▶ [Given exercise]: Copy the lines below as they are; omit the images they contain.

▶ [Robot state and action records]:

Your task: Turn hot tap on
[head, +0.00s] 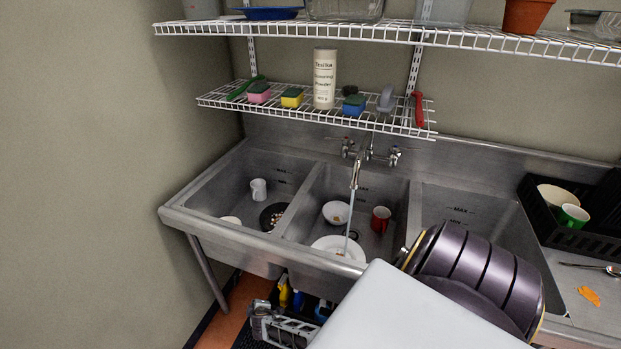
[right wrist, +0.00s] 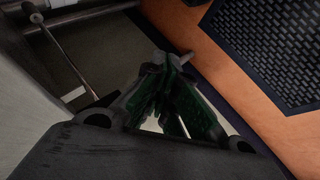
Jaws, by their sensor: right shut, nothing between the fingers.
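The wall tap's spout (head: 356,172) hangs over the middle basin, and a thin stream of water (head: 350,215) runs from it. One tap handle (head: 347,148) is on the left of the spout and another (head: 394,156) on the right. Their hot or cold marks are too small to read. My right gripper (right wrist: 168,66) is shut and empty in the right wrist view, low over the floor and away from the tap. A grey slotted metal part at the bottom of the head view may be a gripper; I cannot tell whose. My left gripper is not clearly seen.
The left basin holds a white mug (head: 259,189). The middle basin holds a white bowl (head: 336,212), a red mug (head: 381,219) and a white plate (head: 325,243). A wire shelf (head: 210,101) overhangs the tap. A black dish rack (head: 548,224) stands at right.

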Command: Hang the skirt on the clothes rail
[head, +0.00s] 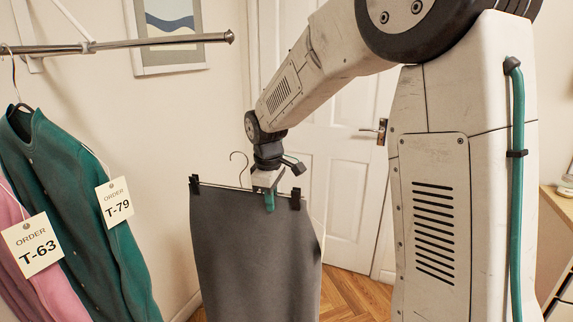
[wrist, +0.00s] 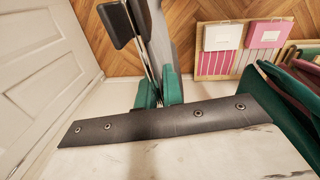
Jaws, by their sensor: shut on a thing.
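The dark grey skirt (head: 255,250) hangs from a hanger by black clips (head: 296,195) at its top edge. The hanger's thin wire hook (head: 240,165) rises free, left of my gripper (head: 269,196). My gripper is shut on the hanger, with its green fingertips at the skirt's top edge. In the wrist view, the green fingertips (wrist: 158,92) close around the hanger, and a black clip (wrist: 115,24) shows beyond them. The metal clothes rail (head: 165,41) runs across the upper left in the head view.
A green garment (head: 75,190) tagged T-79 and a pink one (head: 55,285) tagged T-63 hang at the left. The rail between its right end and bracket (head: 86,46) is bare. A white door (head: 345,190) stands behind.

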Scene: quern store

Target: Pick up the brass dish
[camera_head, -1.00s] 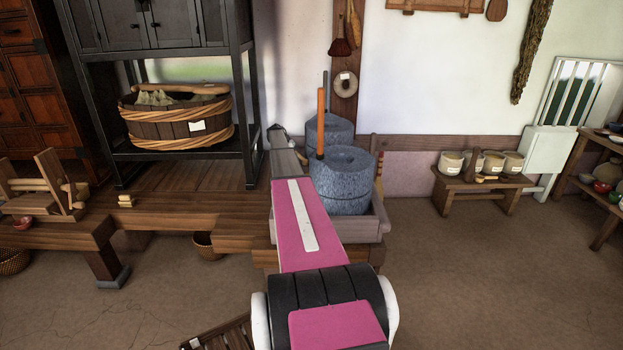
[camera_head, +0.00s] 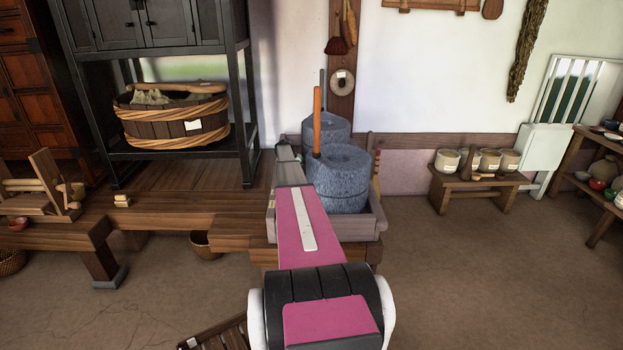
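I cannot make out a brass dish for certain in the head view. A small yellowish item (camera_head: 122,200) lies on the wooden platform at the left, too small to identify. My pink and white arm reaches forward from the bottom middle. Its grey far end, with my gripper (camera_head: 285,150), is beside the grey stone quern (camera_head: 339,180), at its left in the picture. The fingers are too small and foreshortened to show whether they are open or shut, or whether they hold anything.
The wooden platform (camera_head: 165,230) bears a black cabinet frame with a rope-bound tub (camera_head: 175,122). The quern sits in a wooden tray with an orange upright handle (camera_head: 317,120). A low bench (camera_head: 475,184) with pale pots stands right. Shelves (camera_head: 590,180) hold bowls. Floor at right is clear.

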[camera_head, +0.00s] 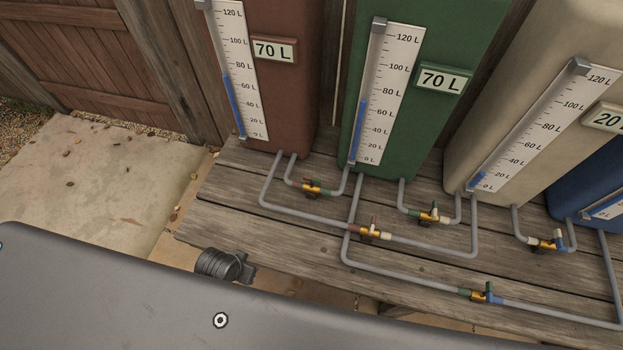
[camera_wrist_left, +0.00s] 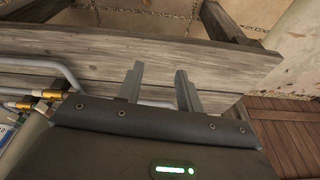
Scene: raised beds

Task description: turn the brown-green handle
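The brown-green handle (camera_head: 312,187) sits on a small brass valve in the pipe between the brown tank (camera_head: 285,80) and the green tank (camera_head: 430,110), low in front of them in the head view. My left gripper (camera_wrist_left: 158,82) shows in the left wrist view with its two fingers apart and nothing between them. It is over the bench planks, with valves off to the left of the fingers; I cannot tell which valve is which there. In the head view I cannot make out the left gripper's fingers. My right gripper is not in view.
The wooden bench (camera_head: 225,215) carries grey pipes and other valves: a brown-beige one (camera_head: 370,232), a green-beige one (camera_head: 428,215), a green-blue one (camera_head: 483,295) and a beige-blue one (camera_head: 545,243). A beige tank (camera_head: 545,110) and a blue tank (camera_head: 590,185) stand right. Paving left is clear.

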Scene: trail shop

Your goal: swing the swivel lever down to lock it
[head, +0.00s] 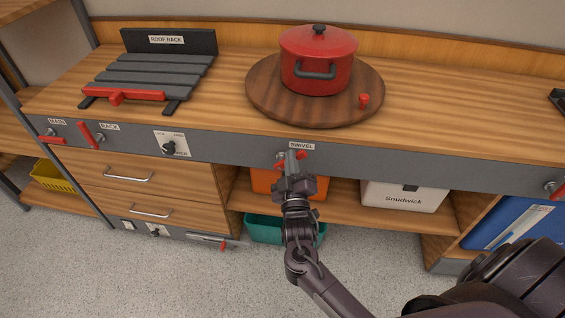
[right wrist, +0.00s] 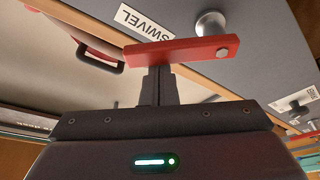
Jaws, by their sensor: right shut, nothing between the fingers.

▶ [Final result]:
Your task: Turn hot tap on
[head, +0.00s] 
[right wrist, +0.00s] 
Jaws, by their sensor: right shut, nothing between the fingers.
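The wall tap's spout (head: 356,172) hangs over the middle basin, and a thin stream of water (head: 350,215) runs from it. One tap handle (head: 347,148) is on the left of the spout and another (head: 394,156) on the right. Their hot or cold marks are too small to read. My right gripper (right wrist: 168,66) is shut and empty in the right wrist view, low over the floor and away from the tap. A grey slotted metal part at the bottom of the head view may be a gripper; I cannot tell whose. My left gripper is not clearly seen.
The left basin holds a white mug (head: 259,189). The middle basin holds a white bowl (head: 336,212), a red mug (head: 381,219) and a white plate (head: 325,243). A wire shelf (head: 210,101) overhangs the tap. A black dish rack (head: 548,224) stands at right.

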Command: Hang the skirt on the clothes rail
[head, +0.00s] 
[wrist, +0.00s] 
Jaws, by their sensor: shut on a thing.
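The dark grey skirt (head: 255,250) hangs from a hanger by black clips (head: 296,195) at its top edge. The hanger's thin wire hook (head: 240,165) rises free, left of my gripper (head: 269,196). My gripper is shut on the hanger, with its green fingertips at the skirt's top edge. In the wrist view, the green fingertips (wrist: 158,92) close around the hanger, and a black clip (wrist: 115,24) shows beyond them. The metal clothes rail (head: 165,41) runs across the upper left in the head view.
A green garment (head: 75,190) tagged T-79 and a pink one (head: 55,285) tagged T-63 hang at the left. The rail between its right end and bracket (head: 86,46) is bare. A white door (head: 345,190) stands behind.

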Scene: quern store

Target: Pick up the brass dish
[camera_head, -1.00s] 
[camera_head, +0.00s] 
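I cannot make out a brass dish for certain in the head view. A small yellowish item (camera_head: 122,200) lies on the wooden platform at the left, too small to identify. My pink and white arm reaches forward from the bottom middle. Its grey far end, with my gripper (camera_head: 285,150), is beside the grey stone quern (camera_head: 339,180), at its left in the picture. The fingers are too small and foreshortened to show whether they are open or shut, or whether they hold anything.
The wooden platform (camera_head: 165,230) bears a black cabinet frame with a rope-bound tub (camera_head: 175,122). The quern sits in a wooden tray with an orange upright handle (camera_head: 317,120). A low bench (camera_head: 475,184) with pale pots stands right. Shelves (camera_head: 590,180) hold bowls. Floor at right is clear.

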[camera_head, +0.00s] 
[camera_wrist_left, +0.00s] 
Scene: raised beds

Task description: turn the brown-green handle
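The brown-green handle (camera_head: 312,187) sits on a small brass valve in the pipe between the brown tank (camera_head: 285,80) and the green tank (camera_head: 430,110), low in front of them in the head view. My left gripper (camera_wrist_left: 158,82) shows in the left wrist view with its two fingers apart and nothing between them. It is over the bench planks, with valves off to the left of the fingers; I cannot tell which valve is which there. In the head view I cannot make out the left gripper's fingers. My right gripper is not in view.
The wooden bench (camera_head: 225,215) carries grey pipes and other valves: a brown-beige one (camera_head: 370,232), a green-beige one (camera_head: 428,215), a green-blue one (camera_head: 483,295) and a beige-blue one (camera_head: 545,243). A beige tank (camera_head: 545,110) and a blue tank (camera_head: 590,185) stand right. Paving left is clear.

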Scene: trail shop

Your goal: swing the swivel lever down to lock it
[head, +0.00s] 
[right wrist, +0.00s] 
Jaws, by their sensor: right shut, nothing between the fingers.

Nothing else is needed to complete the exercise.